Io vorrei accendere un cero al suo inventore

Le novelle Montessori dicono che "è tutto sbagliato". Però mio figlio è cambiato (in meglio)

Io vorrei accendere un cero al suo inventore

«Ma vuoi alzare il sedere da quella sedia e spegnere quella maledetta consolle che è da tre ore che hai l'espressione spaesata come quella di Renzi quando deve parlare inglese? Esci un po', che è una bella giornata. Non ne posso più di vederti chiuso in casa, sempre incollato alla tv con quei maledetti videogiochi». Quanto volte abbiamo sbottato, invano, con i nostri figli per le troppe ore passate a videosparare ai nemici di Call of Duty o a fare tunnel ad un cinesino collegato online con Fifa 16. Poi, tutto ad un tratto, da una settimana, ecco il miracolo. «Papà esco a fare un giro». E voi a pensare: «Che bello. Finalmente, in questa estate, si è stufato di poltrire in camera da letto». Ecco che, però, arriva una frase che vi spiazza del tutto: «Pà, ma lo sai che nel nostro paese ci sono ben tredici punti di interesse?». «Scusa?». «Sì, oggi li ho visitati tutti. Ho camminato per 5 km».

Oddio, ma chi è questo essere che si spaccia per mio figlio? Uno che vuole essere accompagnato, alla mattina, con la macchina, in metro, perché non ha voglia di fare 300 metri e che all'improvviso mi diventa un turista per caso. E subito a pensare che la vostra creatura sia stata posseduta, avvicinandovi a lei con una croce ed urlando : «Esci da questo corpo». Tranquilli, se, in questi giorni, avete notato questo strano comportamento nei vostri figli, è tutta colpa, ma è il caso di dire merito, di Pokemon Go.
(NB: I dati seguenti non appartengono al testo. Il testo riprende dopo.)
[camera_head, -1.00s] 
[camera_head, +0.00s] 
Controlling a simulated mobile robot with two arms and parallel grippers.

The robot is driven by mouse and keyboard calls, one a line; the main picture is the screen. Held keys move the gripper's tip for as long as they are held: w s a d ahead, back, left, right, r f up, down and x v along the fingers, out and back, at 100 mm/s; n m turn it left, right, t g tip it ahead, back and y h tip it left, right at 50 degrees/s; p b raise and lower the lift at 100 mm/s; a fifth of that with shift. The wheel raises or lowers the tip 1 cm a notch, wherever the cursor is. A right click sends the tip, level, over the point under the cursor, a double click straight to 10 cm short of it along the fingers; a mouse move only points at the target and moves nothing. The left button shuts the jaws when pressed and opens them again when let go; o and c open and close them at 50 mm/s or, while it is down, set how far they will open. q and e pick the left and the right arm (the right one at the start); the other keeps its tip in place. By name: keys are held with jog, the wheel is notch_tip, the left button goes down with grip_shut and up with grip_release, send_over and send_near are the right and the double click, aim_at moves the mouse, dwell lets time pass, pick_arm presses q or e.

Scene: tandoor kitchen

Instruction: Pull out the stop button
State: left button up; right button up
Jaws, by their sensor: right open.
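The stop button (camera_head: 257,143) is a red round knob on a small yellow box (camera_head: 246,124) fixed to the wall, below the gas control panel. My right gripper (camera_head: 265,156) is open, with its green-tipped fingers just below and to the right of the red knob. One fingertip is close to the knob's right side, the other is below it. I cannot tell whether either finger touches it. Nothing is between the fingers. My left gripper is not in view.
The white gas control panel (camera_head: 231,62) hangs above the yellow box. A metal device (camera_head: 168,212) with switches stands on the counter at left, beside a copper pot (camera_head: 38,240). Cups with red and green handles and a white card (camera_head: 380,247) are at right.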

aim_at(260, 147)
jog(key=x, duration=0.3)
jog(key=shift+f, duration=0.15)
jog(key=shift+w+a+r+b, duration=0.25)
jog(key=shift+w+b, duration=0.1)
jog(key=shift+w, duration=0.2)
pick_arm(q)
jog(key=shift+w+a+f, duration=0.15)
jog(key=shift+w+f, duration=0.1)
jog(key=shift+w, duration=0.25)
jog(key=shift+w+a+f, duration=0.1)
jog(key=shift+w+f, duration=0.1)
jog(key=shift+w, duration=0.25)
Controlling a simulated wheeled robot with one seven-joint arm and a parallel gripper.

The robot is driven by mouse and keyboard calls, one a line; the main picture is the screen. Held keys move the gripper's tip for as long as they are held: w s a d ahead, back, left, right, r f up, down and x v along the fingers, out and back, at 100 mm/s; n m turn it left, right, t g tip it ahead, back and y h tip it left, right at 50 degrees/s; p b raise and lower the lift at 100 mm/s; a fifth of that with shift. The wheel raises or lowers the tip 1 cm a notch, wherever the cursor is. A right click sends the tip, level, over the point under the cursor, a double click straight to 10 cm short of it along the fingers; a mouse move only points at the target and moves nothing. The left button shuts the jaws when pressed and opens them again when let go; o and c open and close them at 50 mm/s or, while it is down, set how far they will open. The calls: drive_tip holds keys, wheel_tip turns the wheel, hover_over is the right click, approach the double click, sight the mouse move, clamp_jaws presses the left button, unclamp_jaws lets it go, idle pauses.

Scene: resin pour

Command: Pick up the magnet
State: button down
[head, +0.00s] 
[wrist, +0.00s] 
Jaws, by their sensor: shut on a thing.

Sì, perché, da genitore, sarò forse atipico rispetto alla massa, ma non ho nulla da obiettare sul fatto che i miei pargoli si divertano con il gioco del momento. E, anzi, mi arrabbio nel sentire commenti velenosi ed offensivi del tipo «PokemonGoli», «cretini con il cellulare» (sentito su una radio nazionale) e via dicendo.

La solita ghigliottina sociale fatta da chi, poi, si riempie la bocca quando deve parlare pubblicamente di «tolleranza». Capisco e condivido che non servano certo i Pokemon per obbligare i ragazzi ad uscire, ma, intanto, lo fanno di loro spontanea volontà, camminano all'aria aperta, vanno a visitare luoghi che, fino all'altro giorno, avrebbero schifato. Pensate che rivoluzione poter andare alla scoperta di una città nuova, approfittando delle ferie, senza il peso psicologico dei vostri figli che vi seguono contro la loro volontà, «a forza», sbuffando ogni due per tre. Anzi, succede il contrario: finalmente sono entusiasti di poter girare in posti nuovi, sono loro a spronarvi (e chi ha figli pre o adolescenti sa a cosa mi riferisco).

Certo, so benissimo che non lo fanno per motivi culturali, ma solamente per trovare i famosi punti di interesse che nel gioco, pare, siano fondamentali per catturare questi

Pokemon.

Ma, posso dire? Ben vengano, se il risultato è questo. E non mi interessa il parere delle novelle Montessori che ti spiegano che è tutto sbagliato. Questa diavoleria di Pokemon, per me, è da cero acceso in chiesa.